Given material
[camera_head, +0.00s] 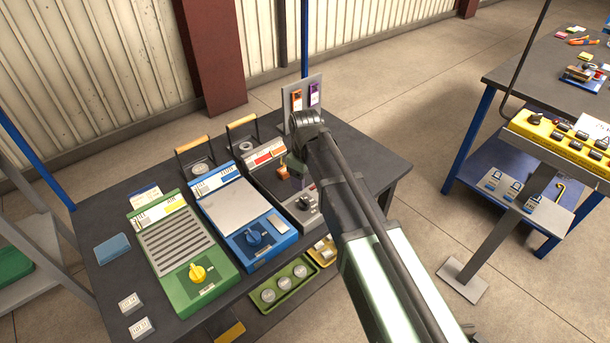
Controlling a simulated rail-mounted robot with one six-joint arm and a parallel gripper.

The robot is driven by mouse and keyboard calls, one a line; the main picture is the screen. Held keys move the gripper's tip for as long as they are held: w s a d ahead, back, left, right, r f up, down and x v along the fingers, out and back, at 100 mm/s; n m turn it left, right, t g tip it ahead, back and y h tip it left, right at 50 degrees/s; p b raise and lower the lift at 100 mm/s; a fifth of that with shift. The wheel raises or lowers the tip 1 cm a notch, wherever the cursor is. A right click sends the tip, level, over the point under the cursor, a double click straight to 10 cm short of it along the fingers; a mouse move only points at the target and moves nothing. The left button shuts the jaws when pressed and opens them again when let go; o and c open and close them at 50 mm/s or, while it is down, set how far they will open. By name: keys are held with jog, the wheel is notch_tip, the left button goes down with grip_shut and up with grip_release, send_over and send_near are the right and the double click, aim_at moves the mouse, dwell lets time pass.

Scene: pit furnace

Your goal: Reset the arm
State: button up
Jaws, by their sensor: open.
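My arm reaches in from the bottom right over the workbench, with a dark joint at its upper end near the small upright panel. My gripper cannot be made out; the arm hides the space behind and below it. Under the arm is a grey unit (259,168) with red labels and an orange part (283,172); its right side is partly covered. A blue unit (227,203) with a blue knob and a green unit (172,236) with a yellow knob stand to its left.
The dark workbench (367,153) has free room at its right end. An upright panel (297,98) holds orange and purple tags. A green tray (270,306) with round pieces is at the front. A yellow control box (560,139) on a post stands right; open floor lies between.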

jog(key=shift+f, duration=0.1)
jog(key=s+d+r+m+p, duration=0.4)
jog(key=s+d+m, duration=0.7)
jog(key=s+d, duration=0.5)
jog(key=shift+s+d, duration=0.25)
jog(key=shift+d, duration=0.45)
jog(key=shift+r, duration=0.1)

Given exercise
Copy every line above word for word and exclude the pictures.

Solution for this task
[camera_head, +0.00s] 
Controlling a simulated rail-mounted robot with one six-joint arm and a parallel gripper.

The robot is driven by mouse and keyboard calls, one a line; the main picture is the screen. Held keys move the gripper's tip for as long as they are held: w s a d ahead, back, left, right, r f up, down and x v along the fingers, out and back, at 100 mm/s; n m turn it left, right, t g tip it ahead, back and y h tip it left, right at 50 degrees/s; p b raise and lower the lift at 100 mm/s; a fifth of that with shift. The wheel raises or lowers the tip 1 cm a notch, wherever the cursor is. A right click sends the tip, level, over the point under the cursor, a double click straight to 10 cm short of it along the fingers; a mouse move only points at the target and moves nothing. The left button shuts the jaws when pressed and opens them again when let go; o and c open and close them at 50 mm/s or, while it is down, set how far they will open. By name: keys are held with jog, the wheel is notch_tip, the left button goes down with grip_shut and up with grip_release, send_over and send_near are the right and the double click, aim_at moves the mouse, dwell lets time pass.

Scene: pit furnace

Your goal: Reset the arm
State: button up
Jaws, by their sensor: open.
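My arm reaches in from the bottom right over the workbench, with a dark joint at its upper end near the small upright panel. My gripper cannot be made out; the arm hides the space behind and below it. Under the arm is a grey unit (259,168) with red labels and an orange part (283,172); its right side is partly covered. A blue unit (227,203) with a blue knob and a green unit (172,236) with a yellow knob stand to its left.
The dark workbench (367,153) has free room at its right end. An upright panel (297,98) holds orange and purple tags. A green tray (270,306) with round pieces is at the front. A yellow control box (560,139) on a post stands right; open floor lies between.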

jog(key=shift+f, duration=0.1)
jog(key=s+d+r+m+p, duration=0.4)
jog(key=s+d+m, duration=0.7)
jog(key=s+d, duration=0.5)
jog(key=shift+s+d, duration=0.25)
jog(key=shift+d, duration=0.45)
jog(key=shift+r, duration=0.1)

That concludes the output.